The main takeaway from that shouldn’t be whether Add or AddRange is better. But that things can be a lot more complex than simply X is better than Y. Don’t trust random post on the internet from N years ago that doing X is faster than Y even if they are backed by some benchmark results. Things might be different with different usage patterns, or maybe you are using newer Unity with newer more optimized C# runtimer, or maybe you are targeting mobile platform which uses il2cpp instead of mono.

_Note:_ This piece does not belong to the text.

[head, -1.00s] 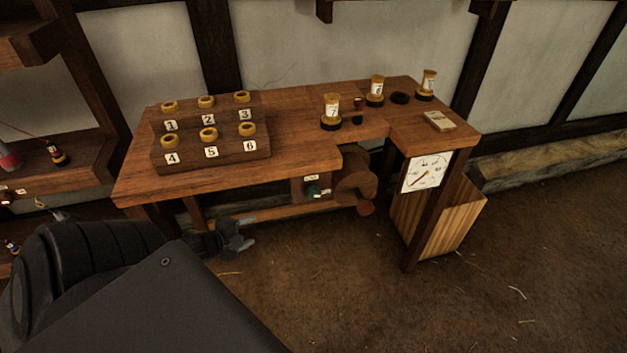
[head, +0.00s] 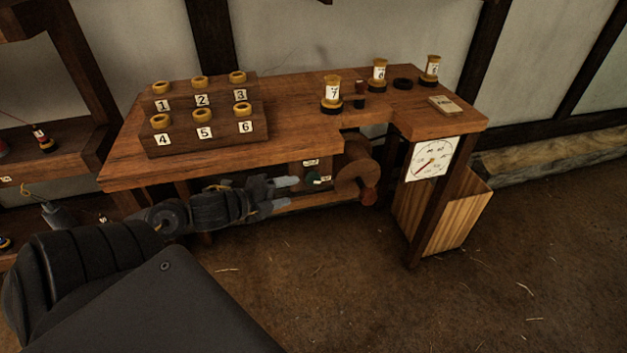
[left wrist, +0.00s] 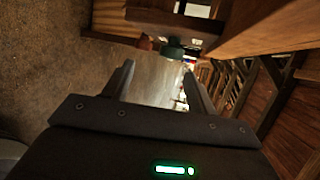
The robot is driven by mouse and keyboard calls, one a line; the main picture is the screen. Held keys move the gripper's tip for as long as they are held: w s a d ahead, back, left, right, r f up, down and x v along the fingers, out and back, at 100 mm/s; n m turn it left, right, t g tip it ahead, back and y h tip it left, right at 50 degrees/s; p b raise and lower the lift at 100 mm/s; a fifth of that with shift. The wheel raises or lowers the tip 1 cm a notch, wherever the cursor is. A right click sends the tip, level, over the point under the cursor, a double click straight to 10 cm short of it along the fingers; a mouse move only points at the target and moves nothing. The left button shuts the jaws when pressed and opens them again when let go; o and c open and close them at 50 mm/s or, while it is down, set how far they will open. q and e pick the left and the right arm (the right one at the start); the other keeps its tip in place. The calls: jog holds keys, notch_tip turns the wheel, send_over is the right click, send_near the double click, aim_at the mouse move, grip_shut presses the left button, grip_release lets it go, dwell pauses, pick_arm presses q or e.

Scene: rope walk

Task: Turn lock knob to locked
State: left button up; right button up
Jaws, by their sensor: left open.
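A small dark-green knob (head: 313,177), which I take to be the lock knob, is on the panel under the bench, between small white labels. Its setting is too small to read. In the left wrist view the dark-green knob (left wrist: 175,48) is ahead, beyond the fingertips. My left gripper (head: 281,192) is open and empty, under the front edge of the bench, just left of the knob and apart from it. Its two fingers also show in the left wrist view (left wrist: 158,72). My right gripper is not in view.
The wooden bench (head: 290,123) overhangs my left gripper. A round wooden wheel (head: 354,178) with a red handle (head: 369,196) is just right of the knob. A dial (head: 432,158) is on the bench's right front. A slatted bin (head: 455,225) stands below. The floor in front is clear.

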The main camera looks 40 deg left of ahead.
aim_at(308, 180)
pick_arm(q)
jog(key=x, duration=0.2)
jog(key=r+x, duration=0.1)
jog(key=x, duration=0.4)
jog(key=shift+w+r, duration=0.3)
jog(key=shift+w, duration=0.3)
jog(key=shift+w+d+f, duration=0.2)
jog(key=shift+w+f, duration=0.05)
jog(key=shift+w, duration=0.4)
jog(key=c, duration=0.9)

Make your own benchmarks and do it with the data and usage patterns that represents your usecase. What’s “better” might depend on factors that you can’t imagine so when creating artificial microbenchmark which doesn’t properly take it into account it may give impressions that the change will make things 3 times faster but in reality it makes them 9 times slower.

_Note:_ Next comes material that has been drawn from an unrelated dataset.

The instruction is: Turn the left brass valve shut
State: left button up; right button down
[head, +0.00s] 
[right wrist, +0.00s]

One more interesting aspect to watchout while doing benchmarks is the cost of profiling process. Not sure if it’s enabled by default or whether I had it enabled from previous profiling, but Unity can record callstack when a garbage collectable allocation is performed. Recording callstack is a costly operations especially in microbenchmarks like these. I observed up to 20%-50% of time being consumed by profiler recordoing callstack instead the stuff you are trying to profile. At that point you are not measuring how long the code runs, but how many times it causes profiler to record callstack. It had a large impact on the order of results for different test cases.

2 Likes

Amazing reply! Will definitely take this with me for future work!